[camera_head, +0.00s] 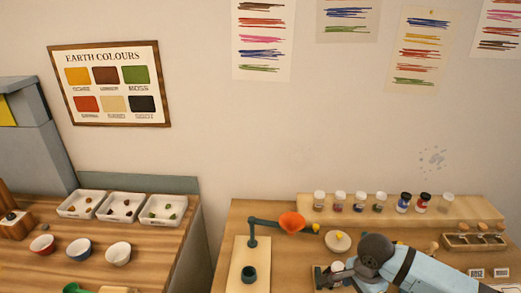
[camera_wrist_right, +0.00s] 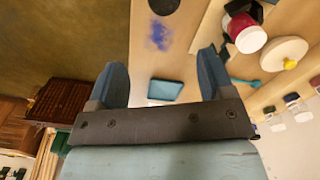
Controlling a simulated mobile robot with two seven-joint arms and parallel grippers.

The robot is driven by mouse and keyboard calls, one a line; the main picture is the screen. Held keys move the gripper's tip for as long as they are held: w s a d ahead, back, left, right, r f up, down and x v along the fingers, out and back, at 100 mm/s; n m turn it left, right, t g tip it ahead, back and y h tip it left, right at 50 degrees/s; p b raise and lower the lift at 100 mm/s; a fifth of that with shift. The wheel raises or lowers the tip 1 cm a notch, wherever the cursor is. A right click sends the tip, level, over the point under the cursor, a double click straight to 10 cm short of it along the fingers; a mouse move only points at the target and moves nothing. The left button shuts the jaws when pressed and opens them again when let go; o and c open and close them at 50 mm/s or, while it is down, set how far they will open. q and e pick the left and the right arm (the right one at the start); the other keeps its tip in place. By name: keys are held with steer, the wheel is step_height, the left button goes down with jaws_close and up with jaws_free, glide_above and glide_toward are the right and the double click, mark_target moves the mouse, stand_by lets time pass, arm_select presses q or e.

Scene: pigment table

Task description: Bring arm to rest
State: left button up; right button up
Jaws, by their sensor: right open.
■ ■ ■ ■
* **Goal**: Using the data above, which lines fall from the one with "[camera_wrist_right, +0.00s]" through the one with "Controlling a simulated"? Repeat them exactly, ends included, minus any pictures.

* **Expected answer**:
[camera_wrist_right, +0.00s] 
Controlling a simulated mobile robot with two seven-joint arms and parallel grippers.

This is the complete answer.